5 Reasons Why Investors are Buying A$ and NZ$

1. Dollar Weakness

2. Short Covering

3. Risk Appetite

4. Commodity Price Recovery

5. NZ Data, RBA Speak

What is interesting is that the Canadian dollar failed to participate in the commodity currency rally. The loonie is this year’s second worst performer behind AUD but the price of oil did not recover like gold and copper and there were no improvements in Canadian data. Oil prices dropped below $40 a barrel to its lowest level in 2 months while Canadian retail sales growth slowed in September. Retail sales dropped 0.5% but losses in CAD were nominal because consumer prices growth accelerated.

The cleanest trade these days remains the EUR/USD. After the 2-day rally, euro resumed its slide as ECB officials continue to talk down the currency. Mario Draghi spoke this morning and according to the ECB head, “the central bank will do what it must to raise inflation quickly.” He confirmed that the downside risks have increased in recent months and said the central bank cannot be relaxed about low core inflation. Although Bundesbank head Weidmann continues to resist the notion of weak German growth and low inflation – he called the oil price drop stimulus and not a deflation harbinger and said there’s no reason to paint gloomy economic picture – investors recognize that Draghi is running out of patience. According to yesterday’s ECB minutes, unless there was a sudden improvement in the economy after the last meeting, the central bank planned to increase stimulus. With the Paris attacks and today’s comments from Draghi, more stimulus is next month is certain. EUR/USD has begun to move lower again and we are looking for a test of 1.0520 on the back of next week’s Eurozone PMI and German IFO reports.

Even with today’s mixed performance, this has been a tough week for the U.S. dollar but we believe that the correction is technical and not fundamental. The prospect of a rate hike in December has not been changed by news, economic data or comments from U.S. policymakers. Comments from Federal Reserve Presidents have been mostly hawkish, with Vice Chair Fischer saying overnight that the “Fed has done everything it can to avoid surprising the market.” This plays off FOMC voter Dudley’s comments earlier in the week that “when liftoff happens it won’t be a big surprise and it will signal the Fed’s confidence in the economy.” The bottom line is that the Fed’s views have not changed after the Paris attacks and if anything, we’ve only heard stronger support for tightening and as such we expect a recovery in the dollar. Next week is a shortened holiday trading week in the U.S. but there are a number of important economic reports scheduled for release including Markit PMI numbers, revisions to GDP, consumer confidence, personal income, personal spending and the University of Michigan Consumer Sentiment Survey.
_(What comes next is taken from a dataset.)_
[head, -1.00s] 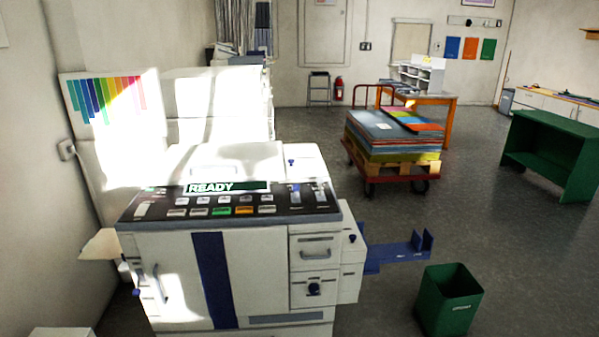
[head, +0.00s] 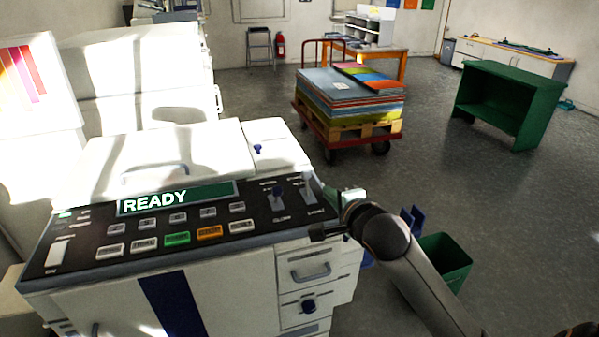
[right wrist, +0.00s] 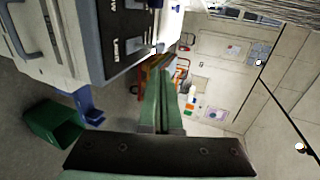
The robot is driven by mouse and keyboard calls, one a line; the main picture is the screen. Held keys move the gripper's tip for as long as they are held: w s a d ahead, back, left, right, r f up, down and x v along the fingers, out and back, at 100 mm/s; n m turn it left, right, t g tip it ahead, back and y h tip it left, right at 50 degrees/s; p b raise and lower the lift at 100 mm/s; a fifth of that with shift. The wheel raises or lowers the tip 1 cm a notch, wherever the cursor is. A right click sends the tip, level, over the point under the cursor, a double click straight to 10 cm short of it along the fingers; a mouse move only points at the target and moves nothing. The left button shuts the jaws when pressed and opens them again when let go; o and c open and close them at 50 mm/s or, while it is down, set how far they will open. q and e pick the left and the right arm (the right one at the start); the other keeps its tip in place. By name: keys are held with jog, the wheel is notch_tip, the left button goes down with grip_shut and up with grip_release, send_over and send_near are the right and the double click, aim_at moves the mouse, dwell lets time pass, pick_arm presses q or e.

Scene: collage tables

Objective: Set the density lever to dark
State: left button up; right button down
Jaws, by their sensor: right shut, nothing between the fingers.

Sterling also moved lower like the euro on the back of weaker public sector finances. Today’s report was the worst in 6 years and shows that the government is significantly behind their 2015-2016 borrowing projections. Lower tax receipts and higher government spending are to blame. After this week’s reports including retail sales, Fundamentally sterling should be trading lower and not higher but sterling traders need to watch EUR/GBP because the flows have been keeping GBP supported.